BEGIN DATASET ENTRIES
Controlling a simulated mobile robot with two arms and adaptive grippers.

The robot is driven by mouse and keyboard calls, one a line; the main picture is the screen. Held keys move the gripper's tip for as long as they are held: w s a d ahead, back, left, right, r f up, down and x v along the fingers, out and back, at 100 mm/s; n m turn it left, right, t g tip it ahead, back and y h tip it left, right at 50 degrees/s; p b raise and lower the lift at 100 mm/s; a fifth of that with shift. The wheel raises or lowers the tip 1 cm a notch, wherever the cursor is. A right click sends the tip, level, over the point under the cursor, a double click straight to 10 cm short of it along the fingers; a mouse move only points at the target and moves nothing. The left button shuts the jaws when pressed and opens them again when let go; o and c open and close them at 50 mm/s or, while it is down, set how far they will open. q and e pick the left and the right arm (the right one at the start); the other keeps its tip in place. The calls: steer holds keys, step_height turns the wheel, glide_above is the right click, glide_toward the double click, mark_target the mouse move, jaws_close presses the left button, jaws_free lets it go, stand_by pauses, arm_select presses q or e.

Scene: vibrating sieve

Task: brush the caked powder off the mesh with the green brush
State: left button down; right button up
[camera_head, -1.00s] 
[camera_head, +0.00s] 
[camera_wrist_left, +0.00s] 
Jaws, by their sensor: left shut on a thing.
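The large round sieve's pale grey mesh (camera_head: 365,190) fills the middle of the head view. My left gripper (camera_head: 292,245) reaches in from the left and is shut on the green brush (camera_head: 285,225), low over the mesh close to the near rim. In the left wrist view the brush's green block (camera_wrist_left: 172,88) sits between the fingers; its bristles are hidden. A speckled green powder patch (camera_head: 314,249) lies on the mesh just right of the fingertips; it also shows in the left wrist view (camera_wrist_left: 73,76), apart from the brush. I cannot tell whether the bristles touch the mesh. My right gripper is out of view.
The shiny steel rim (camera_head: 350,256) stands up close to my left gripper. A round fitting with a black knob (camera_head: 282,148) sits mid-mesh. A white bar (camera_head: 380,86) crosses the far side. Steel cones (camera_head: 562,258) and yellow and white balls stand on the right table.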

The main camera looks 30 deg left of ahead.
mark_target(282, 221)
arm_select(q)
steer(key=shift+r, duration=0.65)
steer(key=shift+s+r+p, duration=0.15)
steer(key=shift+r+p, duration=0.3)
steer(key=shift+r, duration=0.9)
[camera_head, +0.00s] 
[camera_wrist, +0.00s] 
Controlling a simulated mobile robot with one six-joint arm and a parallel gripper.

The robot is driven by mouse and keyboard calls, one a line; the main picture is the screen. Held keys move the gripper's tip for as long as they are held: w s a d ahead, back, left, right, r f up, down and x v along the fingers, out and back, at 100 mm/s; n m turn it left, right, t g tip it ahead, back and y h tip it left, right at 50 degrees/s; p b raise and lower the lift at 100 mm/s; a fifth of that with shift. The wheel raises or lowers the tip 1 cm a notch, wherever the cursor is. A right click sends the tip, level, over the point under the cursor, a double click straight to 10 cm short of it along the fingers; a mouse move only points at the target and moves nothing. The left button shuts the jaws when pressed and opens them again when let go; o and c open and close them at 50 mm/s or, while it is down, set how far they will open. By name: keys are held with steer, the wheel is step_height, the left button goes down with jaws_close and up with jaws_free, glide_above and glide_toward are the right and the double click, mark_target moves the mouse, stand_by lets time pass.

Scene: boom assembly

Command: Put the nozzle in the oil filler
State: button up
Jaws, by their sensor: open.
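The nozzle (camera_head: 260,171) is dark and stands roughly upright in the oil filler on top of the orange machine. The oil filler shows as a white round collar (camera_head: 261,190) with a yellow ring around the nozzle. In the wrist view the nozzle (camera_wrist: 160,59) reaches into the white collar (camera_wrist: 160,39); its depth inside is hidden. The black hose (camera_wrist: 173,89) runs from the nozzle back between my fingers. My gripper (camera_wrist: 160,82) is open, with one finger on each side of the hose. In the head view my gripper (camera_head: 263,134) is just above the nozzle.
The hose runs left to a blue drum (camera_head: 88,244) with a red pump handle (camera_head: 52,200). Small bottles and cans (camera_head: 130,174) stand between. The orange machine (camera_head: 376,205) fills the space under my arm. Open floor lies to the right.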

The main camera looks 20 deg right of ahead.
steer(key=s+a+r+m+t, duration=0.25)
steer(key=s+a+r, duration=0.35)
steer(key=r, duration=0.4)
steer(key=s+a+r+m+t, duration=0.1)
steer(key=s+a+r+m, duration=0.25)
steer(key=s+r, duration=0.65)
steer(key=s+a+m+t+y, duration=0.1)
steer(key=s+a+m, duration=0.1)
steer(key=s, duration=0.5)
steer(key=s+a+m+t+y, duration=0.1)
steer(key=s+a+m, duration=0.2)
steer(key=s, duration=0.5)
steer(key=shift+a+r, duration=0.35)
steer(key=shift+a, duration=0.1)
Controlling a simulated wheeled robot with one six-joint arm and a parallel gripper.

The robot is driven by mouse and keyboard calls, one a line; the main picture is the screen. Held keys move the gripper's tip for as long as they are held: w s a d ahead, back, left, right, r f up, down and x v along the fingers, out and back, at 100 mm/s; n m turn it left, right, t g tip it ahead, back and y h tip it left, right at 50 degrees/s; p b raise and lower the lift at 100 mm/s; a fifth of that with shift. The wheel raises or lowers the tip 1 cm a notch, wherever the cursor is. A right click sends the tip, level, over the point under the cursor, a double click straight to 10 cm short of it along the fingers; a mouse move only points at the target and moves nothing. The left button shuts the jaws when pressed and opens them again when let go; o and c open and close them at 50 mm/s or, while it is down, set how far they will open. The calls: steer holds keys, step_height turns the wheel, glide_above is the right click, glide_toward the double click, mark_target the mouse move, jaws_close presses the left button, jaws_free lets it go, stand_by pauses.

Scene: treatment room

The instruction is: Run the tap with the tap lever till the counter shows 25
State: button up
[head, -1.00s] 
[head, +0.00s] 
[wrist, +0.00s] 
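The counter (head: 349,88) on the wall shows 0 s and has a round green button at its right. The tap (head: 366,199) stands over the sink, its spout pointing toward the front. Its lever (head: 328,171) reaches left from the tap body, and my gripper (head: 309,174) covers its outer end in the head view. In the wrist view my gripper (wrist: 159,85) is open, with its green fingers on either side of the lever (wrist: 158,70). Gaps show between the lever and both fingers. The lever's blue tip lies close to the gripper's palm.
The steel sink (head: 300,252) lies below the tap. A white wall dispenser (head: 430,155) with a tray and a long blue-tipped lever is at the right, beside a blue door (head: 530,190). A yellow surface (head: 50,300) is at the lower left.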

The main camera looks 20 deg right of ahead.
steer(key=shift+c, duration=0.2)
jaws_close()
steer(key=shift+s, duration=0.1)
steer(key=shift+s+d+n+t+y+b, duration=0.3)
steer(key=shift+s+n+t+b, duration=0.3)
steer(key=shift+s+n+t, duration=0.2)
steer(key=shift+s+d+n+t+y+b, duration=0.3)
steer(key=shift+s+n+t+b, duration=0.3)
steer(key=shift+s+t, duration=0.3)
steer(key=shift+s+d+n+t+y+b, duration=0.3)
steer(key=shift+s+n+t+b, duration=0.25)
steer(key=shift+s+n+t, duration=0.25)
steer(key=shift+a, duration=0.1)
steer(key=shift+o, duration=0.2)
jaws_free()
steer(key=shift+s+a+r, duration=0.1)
END DATASET ENTRIES
DO THIS: Retype the entries above exactly, but only from the line containing "Task: brush the" through the line containing "[camera_wrist_left, +0.00s]", both included.

WRITTEN ANSWER:
Task: brush the caked powder off the mesh with the green brush
State: left button down; right button up
[camera_head, -1.00s] 
[camera_head, +0.00s] 
[camera_wrist_left, +0.00s] 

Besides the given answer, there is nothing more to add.